Tokyo maintains that the issue was legally resolved by a 1965 bilateral agreement. It continued to avoid references to any legal responsibility, partly on concerns about recent lawsuits against Japanese companies in South Korea over wartime forced labor.
But Kishida did acknowledge "a grave affront to the honor and dignity of large numbers of women" and said the Japanese government "is painfully aware of responsibilities," going a step further than it had in the past. Japan also greatly increased the funds allocated to assist former comfort women.
When writing to former comfort women, Japanese prime ministers have called their country's responsibility a moral one. Now, Tokyo has essentially admitted legal responsibility by eliminating this distinction, according to a former top South Korean official. Japanese Prime Minister Shinzo Abe's "most sincere apologies and remorse" were also received favorably here.

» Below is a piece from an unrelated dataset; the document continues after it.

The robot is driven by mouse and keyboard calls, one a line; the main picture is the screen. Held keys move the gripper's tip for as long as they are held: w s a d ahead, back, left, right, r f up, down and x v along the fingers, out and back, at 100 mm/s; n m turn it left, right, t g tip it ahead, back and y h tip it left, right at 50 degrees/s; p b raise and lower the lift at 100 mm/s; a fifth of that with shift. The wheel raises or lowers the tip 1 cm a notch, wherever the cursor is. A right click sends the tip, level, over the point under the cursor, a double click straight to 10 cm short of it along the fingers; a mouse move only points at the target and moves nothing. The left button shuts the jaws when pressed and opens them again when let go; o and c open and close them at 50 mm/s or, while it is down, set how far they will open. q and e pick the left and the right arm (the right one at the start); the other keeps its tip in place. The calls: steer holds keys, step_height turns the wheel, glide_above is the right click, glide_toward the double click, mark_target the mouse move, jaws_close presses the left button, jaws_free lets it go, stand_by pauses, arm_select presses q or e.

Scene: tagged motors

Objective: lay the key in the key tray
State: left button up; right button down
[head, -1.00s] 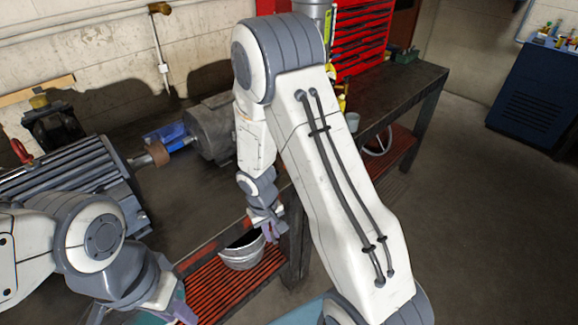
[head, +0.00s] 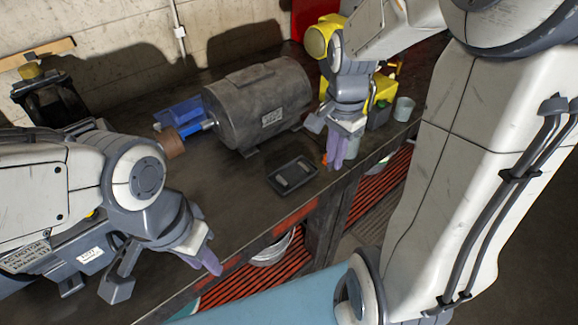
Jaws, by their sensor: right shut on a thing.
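My left gripper (head: 208,258) hangs at the front edge of the bench on the left, away from the tray. Its finger gap cannot be made out.
A grey motor (head: 245,100) with a white tag stands behind the tray. Another tagged motor (head: 70,250) is partly behind my left arm. A bucket (head: 272,250) sits on the lower shelf.

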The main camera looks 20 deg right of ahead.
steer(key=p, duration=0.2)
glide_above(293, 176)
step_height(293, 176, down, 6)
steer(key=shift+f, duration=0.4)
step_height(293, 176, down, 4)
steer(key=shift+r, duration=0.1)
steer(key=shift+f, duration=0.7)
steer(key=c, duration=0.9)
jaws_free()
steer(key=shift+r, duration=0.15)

South Korea also made some concessions to Japan. The two countries agreed that the issue "is resolved finally and irreversibly" -- a key demand from Abe, who remains wary of Seoul.
The two sides struggled to the end over the statue of a girl, symbolizing the comfort women, in front of the Japanese Embassy in Seoul. The South Korean government had maintained it could not remove the statue, as it was erected by a civic group. But it ultimately promised to "strive to solve this issue in an appropriate manner," through such means as consulting related organizations, in order to reach a comprehensive accord.
While both governments aimed to avert future disputes over interpretation by hammering out an explicit agreement, rifts have already begun to appear. Kishida said after Monday's news conference that he expected the statue to be moved. But South Korean officials countered that no such promises had been made. And while Kishida sees the recent agreement as the "final resolution" to the comfort women issue, Yun stressed that this depends on whether Japan keeps its promises first.
Japan and South Korea also agreed to "refrain from accusing or criticizing each other regarding this issue in the international community." While South Korea's Maeil Business Newspaper lauded the development as an opportunity to create a forward-looking relationship, the Seoul Shinmun argued that some debate remains as to whether Japan is owning up to a legal or moral responsibility.